GIVEN TASK:
Print exactly those lines that run from the beginning of the data to the line bearing "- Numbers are", inclusive.

-- begin --

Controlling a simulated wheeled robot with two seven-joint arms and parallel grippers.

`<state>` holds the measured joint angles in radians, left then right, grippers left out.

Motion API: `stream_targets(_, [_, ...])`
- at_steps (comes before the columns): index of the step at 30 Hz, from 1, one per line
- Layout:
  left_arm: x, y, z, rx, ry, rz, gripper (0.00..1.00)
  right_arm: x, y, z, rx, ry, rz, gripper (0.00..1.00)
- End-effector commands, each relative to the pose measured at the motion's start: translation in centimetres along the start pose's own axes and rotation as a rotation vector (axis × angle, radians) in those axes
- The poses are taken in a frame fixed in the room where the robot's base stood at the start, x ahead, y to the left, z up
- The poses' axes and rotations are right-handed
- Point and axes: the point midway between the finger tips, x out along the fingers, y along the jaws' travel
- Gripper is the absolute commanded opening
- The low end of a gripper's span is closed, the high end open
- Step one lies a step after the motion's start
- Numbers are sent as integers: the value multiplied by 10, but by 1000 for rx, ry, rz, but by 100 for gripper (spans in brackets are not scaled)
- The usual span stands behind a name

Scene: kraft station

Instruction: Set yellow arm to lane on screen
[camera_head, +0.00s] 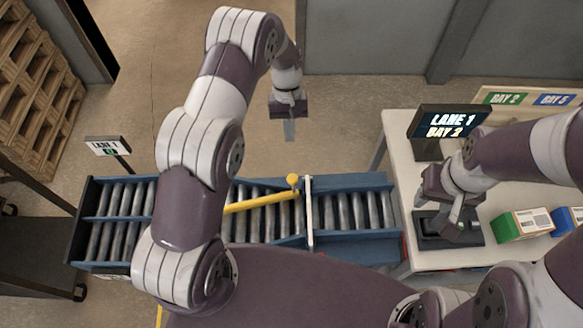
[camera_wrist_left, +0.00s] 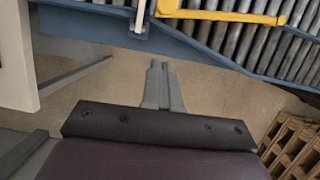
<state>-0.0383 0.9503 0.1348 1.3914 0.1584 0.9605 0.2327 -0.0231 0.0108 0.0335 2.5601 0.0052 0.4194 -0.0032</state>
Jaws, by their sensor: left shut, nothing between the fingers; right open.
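The yellow arm (camera_head: 262,202) lies slightly tilted across the roller conveyor (camera_head: 348,212), with a round yellow knob (camera_head: 292,180) at its right end. Its left part is hidden behind my left arm. It also shows at the top of the left wrist view (camera_wrist_left: 225,15). The screen (camera_head: 450,122) reads "LANE 1" and "BAY 2". My left gripper (camera_head: 289,130) is shut and empty, beyond the conveyor's far side and apart from the yellow arm. My right gripper (camera_head: 458,222) is open above a dark tray (camera_head: 428,234) on the white table.
A "LANE 1" sign (camera_head: 108,146) stands at the conveyor's far left, where a blue divider (camera_head: 115,219) splits the rollers. A white upright bar (camera_head: 309,212) crosses the conveyor. Green (camera_head: 522,224) and blue (camera_head: 567,220) boxes sit on the table (camera_head: 405,158). Floor beyond the conveyor is clear.

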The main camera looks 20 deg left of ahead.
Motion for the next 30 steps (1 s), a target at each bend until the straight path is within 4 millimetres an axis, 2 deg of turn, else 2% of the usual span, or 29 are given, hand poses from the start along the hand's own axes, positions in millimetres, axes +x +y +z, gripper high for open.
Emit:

-- end --

REPLY:
Controlling a simulated wheeled robot with two seven-joint arms and parallel grippers.

`<state>` holds the measured joint angles in radians, left then right, grippers left out.

Motion API: `stream_targets(_, [_, ...])`
- at_steps (comes before the columns): index of the step at 30 Hz, from 1, one per line
- Layout:
  left_arm: x, y, z, rx, ry, rz, gripper (0.00..1.00)
  right_arm: x, y, z, rx, ry, rz, gripper (0.00..1.00)
- End-effector commands, each relative to the pose measured at the motion's start: translation in centimetres along the start pose's own axes and rotation as a rotation vector (axis × angle, radians) in those axes
- The poses are taken in a frame fixed in the room where the robot's base stood at the start, x ahead, y to the left, z up
- The poses' axes and rotations are right-handed
- Point and axes: the point midway between the finger tips, x out along the fingers, y along the jaws' travel
- Gripper is the absolute commanded opening
- The low end of a gripper's span is closed, the high end open
- Step one lies a step after the motion's start
- Numbers are sent as integers: the value multiplied by 10, but by 1000 for rx, ry, rz, but by 100 for gripper (spans in brackets are not scaled)

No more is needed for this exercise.